La furia è stata scatenata da un film ritenuto blasfemo su Maometto girato da un gruppo di copti residenti negli States
Sangue in Nord Africa - La notizia, rilanciata dalla tv panaraba al-Jazeera, è stata poi confermata dal ministero dell’Interno libico. Martedì sera si parlava della morte di un non meglio precisato "funzionario americano" ma è chiaro che la notizia della morte di Stevens cambia tutto il panorama. La folle protesta contro il film non riguarda solo la Libia: martedì al Cairo, in Egitto, alcuni dei tremila manifestanti scesi in piazza si erano staccati dal corteo ed erano riusciti a tirare giù la bandiera a stelle e strisce dall’ambasciata americana e a sostituirla con un vessillo inneggiante ad Allah. I protestanti di Bengasi manifestavano contro lo stesso film denunciato in precedenza da migliaia di egiziani, in maggioranza salafiti, che erano già scesi in pazza martedì, proprio nel giorno dell’anniversario degli attacchi dell’11 settembre agli Usa.

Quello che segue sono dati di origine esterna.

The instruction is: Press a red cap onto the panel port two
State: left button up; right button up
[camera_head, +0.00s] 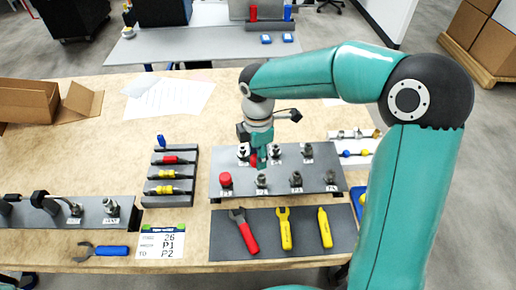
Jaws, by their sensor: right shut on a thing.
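The grey panel (216,164) stands on the table with two rows of metal ports. A red cap (225,180) sits on the front-left port. My right gripper (255,152) points down over the back row, near its left end. It is shut on a small red cap (253,161), which shows just below the jaws. The gripper and cap hide part of the back row, so I cannot tell whether the cap touches a port. The back-row labels are hidden or too small to read. My left gripper is not in view.
A dark rack (167,186) of red and yellow connectors stands left of the panel. A dark mat (275,248) with hand tools lies in front. A card (160,246), a blue-handled wrench (111,250) and another grey panel (90,210) are at left.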

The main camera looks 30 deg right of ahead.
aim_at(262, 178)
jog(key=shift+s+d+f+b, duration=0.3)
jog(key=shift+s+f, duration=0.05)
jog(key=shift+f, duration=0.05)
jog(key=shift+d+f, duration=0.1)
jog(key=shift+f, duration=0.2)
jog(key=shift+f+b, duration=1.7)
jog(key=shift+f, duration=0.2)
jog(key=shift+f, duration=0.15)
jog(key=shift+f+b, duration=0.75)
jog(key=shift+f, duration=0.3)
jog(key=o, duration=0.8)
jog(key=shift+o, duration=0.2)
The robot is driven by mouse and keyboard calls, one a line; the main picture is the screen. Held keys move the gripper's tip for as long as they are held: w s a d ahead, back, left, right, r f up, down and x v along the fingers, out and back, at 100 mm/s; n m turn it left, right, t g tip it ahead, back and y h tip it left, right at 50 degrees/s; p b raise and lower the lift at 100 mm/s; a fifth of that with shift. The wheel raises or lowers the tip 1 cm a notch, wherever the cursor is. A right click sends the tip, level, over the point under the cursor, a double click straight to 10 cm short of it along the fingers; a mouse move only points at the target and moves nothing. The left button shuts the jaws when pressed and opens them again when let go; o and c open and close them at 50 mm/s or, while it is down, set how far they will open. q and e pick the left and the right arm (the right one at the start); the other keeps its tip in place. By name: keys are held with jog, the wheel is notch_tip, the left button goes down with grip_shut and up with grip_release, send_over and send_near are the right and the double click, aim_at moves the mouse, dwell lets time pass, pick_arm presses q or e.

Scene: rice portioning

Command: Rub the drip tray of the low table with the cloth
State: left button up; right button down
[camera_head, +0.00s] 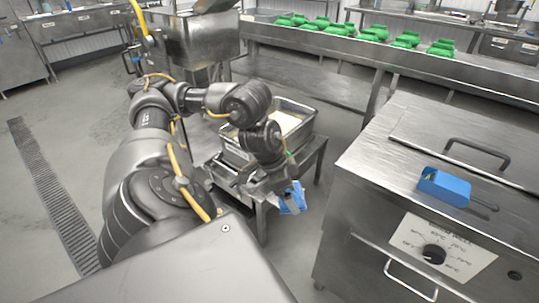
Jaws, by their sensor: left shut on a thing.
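The blue cloth (293,198) hangs bunched from my left gripper (276,187), which is shut on it. The gripper is at the front edge of the low metal table (316,160). A shallow metal tray edge, seemingly the drip tray (222,171), shows at the table's near left side. My forearm and wrist cover much of the tray. I cannot tell whether the cloth touches it. My right gripper is not in view.
A deep metal pan (309,117) with pale contents stands on the low table, behind my wrist. A long counter (340,58) behind carries several green items (375,32). A floor grate (45,185) runs at left.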

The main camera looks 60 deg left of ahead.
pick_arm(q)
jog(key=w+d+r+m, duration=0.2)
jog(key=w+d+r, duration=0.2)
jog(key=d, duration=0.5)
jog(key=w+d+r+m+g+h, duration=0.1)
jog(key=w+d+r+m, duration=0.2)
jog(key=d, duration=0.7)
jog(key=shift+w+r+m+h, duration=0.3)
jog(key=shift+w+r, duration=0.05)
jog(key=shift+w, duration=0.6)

Le parole di Al Quaeda - Nel frattempo sui siti
vicini ad Al Qaeda si rivendica l'attacco all'ambasciata Usa come "una
reazione della milizia Ansar Al-Sharia alla conferma della morte di Abu
al-Libi", numero 2 dell'organizzazione terroristica musulmana arrivata
martedì da Ayman al Zawahiri. Preoccupazione tre la
autorità libiche. L’attacco è "contrario agli insegnamenti dell’Islam" e
la Libia farà tutto il necessario per punire i responsabili, ha
ricordato il presidente dell’Assemblea nazionale, Mohamed el-Megari.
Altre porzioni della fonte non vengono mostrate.